> DATASET RECORDS:
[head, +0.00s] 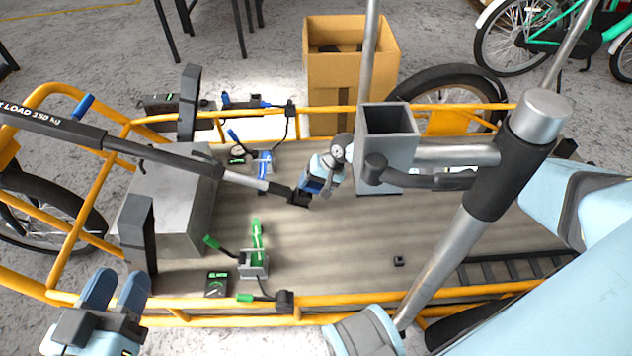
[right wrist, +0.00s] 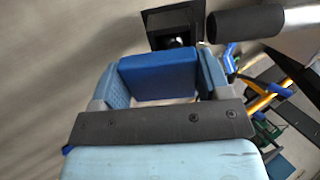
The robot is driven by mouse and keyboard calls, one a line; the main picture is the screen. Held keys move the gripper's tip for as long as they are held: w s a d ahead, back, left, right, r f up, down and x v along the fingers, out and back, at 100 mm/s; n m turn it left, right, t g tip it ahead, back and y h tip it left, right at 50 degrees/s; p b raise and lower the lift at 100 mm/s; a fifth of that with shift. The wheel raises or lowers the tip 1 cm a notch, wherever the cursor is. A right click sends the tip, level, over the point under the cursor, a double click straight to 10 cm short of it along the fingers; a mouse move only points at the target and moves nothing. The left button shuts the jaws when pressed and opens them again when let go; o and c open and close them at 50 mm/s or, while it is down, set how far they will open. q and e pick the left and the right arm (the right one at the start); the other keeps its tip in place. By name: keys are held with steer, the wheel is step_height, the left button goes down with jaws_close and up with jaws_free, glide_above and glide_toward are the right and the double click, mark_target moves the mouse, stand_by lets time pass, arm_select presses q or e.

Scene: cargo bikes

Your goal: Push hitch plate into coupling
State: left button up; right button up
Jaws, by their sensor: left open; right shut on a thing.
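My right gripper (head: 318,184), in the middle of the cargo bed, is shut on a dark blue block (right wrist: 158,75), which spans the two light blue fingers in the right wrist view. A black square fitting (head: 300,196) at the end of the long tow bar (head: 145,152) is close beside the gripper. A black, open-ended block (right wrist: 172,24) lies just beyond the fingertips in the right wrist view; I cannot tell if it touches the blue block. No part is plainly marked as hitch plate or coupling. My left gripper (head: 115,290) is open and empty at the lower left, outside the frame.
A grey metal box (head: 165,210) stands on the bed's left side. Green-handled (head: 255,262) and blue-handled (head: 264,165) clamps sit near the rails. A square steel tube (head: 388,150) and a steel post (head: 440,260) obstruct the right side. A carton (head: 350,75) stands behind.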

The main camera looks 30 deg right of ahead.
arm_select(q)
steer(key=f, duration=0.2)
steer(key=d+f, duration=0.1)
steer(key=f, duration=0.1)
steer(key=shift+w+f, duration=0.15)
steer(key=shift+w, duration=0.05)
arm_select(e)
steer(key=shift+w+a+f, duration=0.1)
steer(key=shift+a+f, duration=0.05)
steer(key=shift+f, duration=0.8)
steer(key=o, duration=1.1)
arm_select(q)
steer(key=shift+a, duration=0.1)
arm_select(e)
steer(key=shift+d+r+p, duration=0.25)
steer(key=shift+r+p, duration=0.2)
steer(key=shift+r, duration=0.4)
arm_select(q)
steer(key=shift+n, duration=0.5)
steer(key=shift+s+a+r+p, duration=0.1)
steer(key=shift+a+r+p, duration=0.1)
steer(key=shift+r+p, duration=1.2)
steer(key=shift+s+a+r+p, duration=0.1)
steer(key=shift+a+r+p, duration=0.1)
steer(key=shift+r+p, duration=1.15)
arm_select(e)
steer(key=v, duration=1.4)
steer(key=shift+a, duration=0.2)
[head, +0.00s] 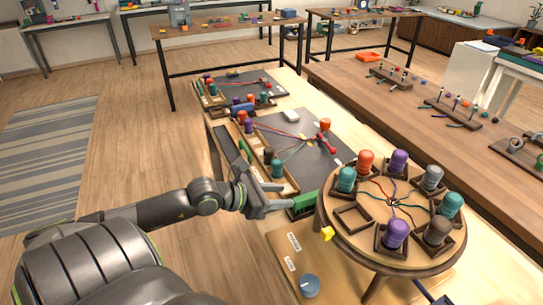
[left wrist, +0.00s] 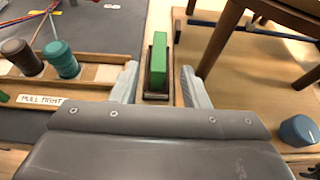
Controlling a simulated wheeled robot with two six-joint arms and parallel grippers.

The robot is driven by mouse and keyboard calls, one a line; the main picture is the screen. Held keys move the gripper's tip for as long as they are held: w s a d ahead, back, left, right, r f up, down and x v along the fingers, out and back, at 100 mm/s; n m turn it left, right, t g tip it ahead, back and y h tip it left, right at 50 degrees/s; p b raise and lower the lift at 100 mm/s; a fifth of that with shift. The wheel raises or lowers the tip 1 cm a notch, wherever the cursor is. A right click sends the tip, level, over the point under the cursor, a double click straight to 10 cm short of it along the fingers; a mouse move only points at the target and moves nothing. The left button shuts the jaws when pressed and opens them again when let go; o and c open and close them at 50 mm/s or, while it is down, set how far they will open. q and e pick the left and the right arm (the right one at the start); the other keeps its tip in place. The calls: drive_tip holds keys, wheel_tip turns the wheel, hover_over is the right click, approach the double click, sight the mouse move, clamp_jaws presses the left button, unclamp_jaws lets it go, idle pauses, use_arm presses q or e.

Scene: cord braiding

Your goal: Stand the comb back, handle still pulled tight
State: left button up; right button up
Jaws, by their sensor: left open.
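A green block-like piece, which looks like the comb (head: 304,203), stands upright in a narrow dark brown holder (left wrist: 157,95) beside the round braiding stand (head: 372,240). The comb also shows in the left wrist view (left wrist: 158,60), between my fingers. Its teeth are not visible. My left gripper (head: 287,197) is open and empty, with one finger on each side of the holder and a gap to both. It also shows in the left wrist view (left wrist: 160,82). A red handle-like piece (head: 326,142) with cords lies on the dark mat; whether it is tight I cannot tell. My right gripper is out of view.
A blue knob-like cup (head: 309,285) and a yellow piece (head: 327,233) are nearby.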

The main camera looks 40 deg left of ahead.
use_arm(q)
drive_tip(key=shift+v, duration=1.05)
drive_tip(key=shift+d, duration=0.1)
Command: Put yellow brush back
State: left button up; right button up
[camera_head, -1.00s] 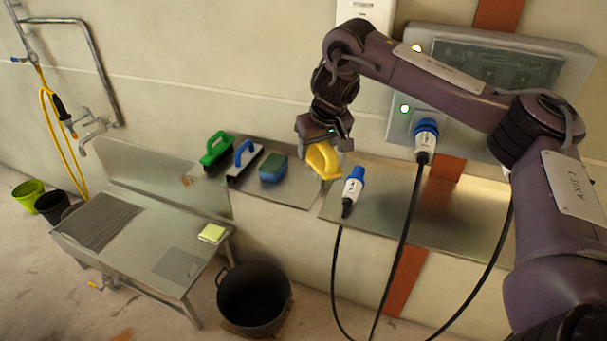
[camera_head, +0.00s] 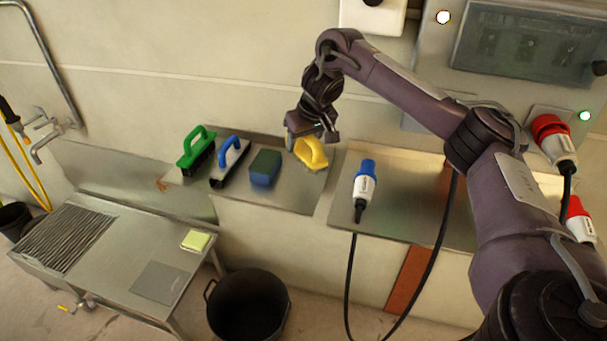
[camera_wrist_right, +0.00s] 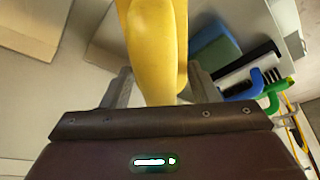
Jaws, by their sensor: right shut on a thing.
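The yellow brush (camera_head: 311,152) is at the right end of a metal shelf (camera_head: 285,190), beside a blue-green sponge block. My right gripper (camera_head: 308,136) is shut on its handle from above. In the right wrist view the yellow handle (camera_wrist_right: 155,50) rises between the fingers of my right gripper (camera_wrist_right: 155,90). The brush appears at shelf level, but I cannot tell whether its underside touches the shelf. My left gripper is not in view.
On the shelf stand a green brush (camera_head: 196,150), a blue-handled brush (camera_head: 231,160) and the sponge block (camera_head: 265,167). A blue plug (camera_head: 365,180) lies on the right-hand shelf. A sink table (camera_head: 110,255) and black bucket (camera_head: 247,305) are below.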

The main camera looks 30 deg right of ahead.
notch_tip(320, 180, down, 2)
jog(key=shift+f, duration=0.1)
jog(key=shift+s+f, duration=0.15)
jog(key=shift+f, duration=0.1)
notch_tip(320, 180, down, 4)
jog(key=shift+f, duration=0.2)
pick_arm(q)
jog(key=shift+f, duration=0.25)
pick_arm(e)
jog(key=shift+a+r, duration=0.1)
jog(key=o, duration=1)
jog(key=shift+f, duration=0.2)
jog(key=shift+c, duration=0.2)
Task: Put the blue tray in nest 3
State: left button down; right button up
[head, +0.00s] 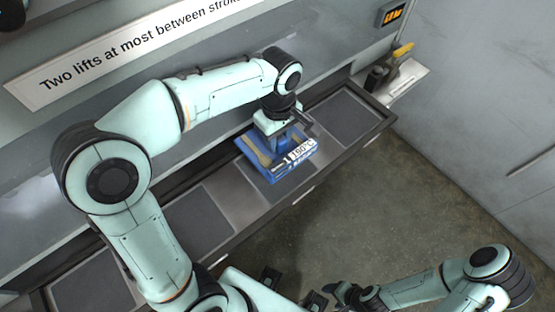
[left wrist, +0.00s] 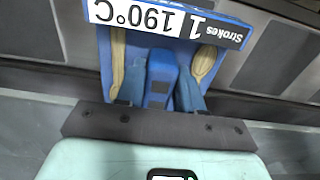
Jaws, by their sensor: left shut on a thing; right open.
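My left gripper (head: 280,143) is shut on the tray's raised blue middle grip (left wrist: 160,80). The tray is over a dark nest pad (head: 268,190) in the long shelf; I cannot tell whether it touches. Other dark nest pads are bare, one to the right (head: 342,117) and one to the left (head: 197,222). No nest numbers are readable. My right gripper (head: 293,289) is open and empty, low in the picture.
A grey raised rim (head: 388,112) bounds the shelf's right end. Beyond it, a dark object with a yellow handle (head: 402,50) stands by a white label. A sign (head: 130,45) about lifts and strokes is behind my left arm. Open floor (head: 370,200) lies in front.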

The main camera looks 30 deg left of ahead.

> DIRECTIONS:
Take the listing and print it again exactly, but without any pictures.

> FINAL ANSWER:
[head, +0.00s] 
[right wrist, +0.00s] 
The robot is driven by mouse and keyboard calls, one a line; the main picture is the screen. Held keys move the gripper's tip for as long as they are held: w s a d ahead, back, left, right, r f up, down and x v along the fingers, out and back, at 100 mm/s; n m turn it left, right, t g tip it ahead, back and y h tip it left, right at 50 degrees/s; p b raise and lower the lift at 100 mm/s; a fifth of that with shift. The wheel raises or lowers the tip 1 cm a notch, wherever the cursor is. A right click sends the tip, level, over the point under the cursor, a double click straight to 10 cm short of it along the fingers; a mouse move only points at the target and moves nothing. The left button shuts the jaws when pressed and opens them again when let go; o and c open and close them at 50 mm/s or, while it is down, set how far they will open. q and e pick the left and the right arm (the right one at the start); the other keeps its tip in place. By name: keys are held with steer, the wheel is step_height, the left button goes down with jaws_close and up with jaws_free, glide_above and glide_toward are the right and the double click, mark_target moves the mouse, stand_by lets time pass, arm_select presses q or e.

Scene: cargo bikes

Your goal: Push hitch plate into coupling
State: left button up; right button up
Jaws, by their sensor: left open; right shut on a thing.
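My right gripper (head: 318,184), in the middle of the cargo bed, is shut on a dark blue block (right wrist: 158,75), which spans the two light blue fingers in the right wrist view. A black square fitting (head: 300,196) at the end of the long tow bar (head: 145,152) is close beside the gripper. A black, open-ended block (right wrist: 172,24) lies just beyond the fingertips in the right wrist view; I cannot tell if it touches the blue block. No part is plainly marked as hitch plate or coupling. My left gripper (head: 115,290) is open and empty at the lower left, outside the frame.
A grey metal box (head: 165,210) stands on the bed's left side. Green-handled (head: 255,262) and blue-handled (head: 264,165) clamps sit near the rails. A square steel tube (head: 388,150) and a steel post (head: 440,260) obstruct the right side. A carton (head: 350,75) stands behind.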

The main camera looks 30 deg right of ahead.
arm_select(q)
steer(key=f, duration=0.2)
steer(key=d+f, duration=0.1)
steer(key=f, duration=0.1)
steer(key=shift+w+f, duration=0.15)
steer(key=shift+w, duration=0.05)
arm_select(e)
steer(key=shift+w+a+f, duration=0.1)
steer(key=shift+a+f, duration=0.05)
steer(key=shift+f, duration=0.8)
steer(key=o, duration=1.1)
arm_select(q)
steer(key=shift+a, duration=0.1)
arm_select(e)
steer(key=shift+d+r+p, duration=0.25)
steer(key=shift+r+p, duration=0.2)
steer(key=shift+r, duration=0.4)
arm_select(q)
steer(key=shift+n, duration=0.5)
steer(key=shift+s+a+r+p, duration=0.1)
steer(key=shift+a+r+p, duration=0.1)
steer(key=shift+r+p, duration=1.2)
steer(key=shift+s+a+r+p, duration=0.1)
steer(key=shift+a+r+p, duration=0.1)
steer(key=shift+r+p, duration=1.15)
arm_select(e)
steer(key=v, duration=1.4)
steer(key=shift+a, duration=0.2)
[head, +0.00s] 
[left wrist, +0.00s] 
Controlling a simulated wheeled robot with two six-joint arms and parallel grippers.

The robot is driven by mouse and keyboard calls, one a line; the main picture is the screen. Held keys move the gripper's tip for as long as they are held: w s a d ahead, back, left, right, r f up, down and x v along the fingers, out and back, at 100 mm/s; n m turn it left, right, t g tip it ahead, back and y h tip it left, right at 50 degrees/s; p b raise and lower the lift at 100 mm/s; a fifth of that with shift. The wheel raises or lowers the tip 1 cm a notch, wherever the cursor is. A right click sends the tip, level, over the point under the cursor, a double click straight to 10 cm short of it along the fingers; a mouse move only points at the target and moves nothing. The left button shuts the jaws when pressed and opens them again when let go; o and c open and close them at 50 mm/s or, while it is down, set how far they will open. q and e pick the left and the right arm (the right one at the start); the other keeps its tip in place. The calls: drive_tip holds keys, wheel_tip turns the wheel, hover_over is the right click, approach the double click, sight the mouse move, clamp_jaws presses the left button, unclamp_jaws lets it go, idle pauses, use_arm presses q or e.

Scene: cord braiding

Your goal: Stand the comb back, handle still pulled tight
State: left button up; right button up
Jaws, by their sensor: left open.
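A green block-like piece, which looks like the comb (head: 304,203), stands upright in a narrow dark brown holder (left wrist: 157,95) beside the round braiding stand (head: 372,240). The comb also shows in the left wrist view (left wrist: 158,60), between my fingers. Its teeth are not visible. My left gripper (head: 287,197) is open and empty, with one finger on each side of the holder and a gap to both. It also shows in the left wrist view (left wrist: 160,82). A red handle-like piece (head: 326,142) with cords lies on the dark mat; whether it is tight I cannot tell. My right gripper is out of view.
A blue knob-like cup (head: 309,285) and a yellow piece (head: 327,233) are nearby.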

The main camera looks 40 deg left of ahead.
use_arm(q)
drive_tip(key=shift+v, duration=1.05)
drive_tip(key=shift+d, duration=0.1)
Command: Put yellow brush back
State: left button up; right button up
[camera_head, -1.00s] 
[camera_head, +0.00s] 
[camera_wrist_right, +0.00s] 
Jaws, by their sensor: right shut on a thing.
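The yellow brush (camera_head: 311,152) is at the right end of a metal shelf (camera_head: 285,190), beside a blue-green sponge block. My right gripper (camera_head: 308,136) is shut on its handle from above. In the right wrist view the yellow handle (camera_wrist_right: 155,50) rises between the fingers of my right gripper (camera_wrist_right: 155,90). The brush appears at shelf level, but I cannot tell whether its underside touches the shelf. My left gripper is not in view.
On the shelf stand a green brush (camera_head: 196,150), a blue-handled brush (camera_head: 231,160) and the sponge block (camera_head: 265,167). A blue plug (camera_head: 365,180) lies on the right-hand shelf. A sink table (camera_head: 110,255) and black bucket (camera_head: 247,305) are below.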

The main camera looks 30 deg right of ahead.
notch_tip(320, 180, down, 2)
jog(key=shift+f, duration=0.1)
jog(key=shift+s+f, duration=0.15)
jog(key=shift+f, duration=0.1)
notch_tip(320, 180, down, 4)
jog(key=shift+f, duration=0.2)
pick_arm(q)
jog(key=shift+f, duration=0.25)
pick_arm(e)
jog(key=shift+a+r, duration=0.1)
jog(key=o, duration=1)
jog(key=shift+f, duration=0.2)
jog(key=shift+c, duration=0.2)
Task: Put the blue tray in nest 3
State: left button down; right button up
[head, +0.00s] 
[left wrist, +0.00s] 
Jaws, by their sensor: left shut on a thing; right open.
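My left gripper (head: 280,143) is shut on the tray's raised blue middle grip (left wrist: 160,80). The tray is over a dark nest pad (head: 268,190) in the long shelf; I cannot tell whether it touches. Other dark nest pads are bare, one to the right (head: 342,117) and one to the left (head: 197,222). No nest numbers are readable. My right gripper (head: 293,289) is open and empty, low in the picture.
A grey raised rim (head: 388,112) bounds the shelf's right end. Beyond it, a dark object with a yellow handle (head: 402,50) stands by a white label. A sign (head: 130,45) about lifts and strokes is behind my left arm. Open floor (head: 370,200) lies in front.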

The main camera looks 30 deg left of ahead.

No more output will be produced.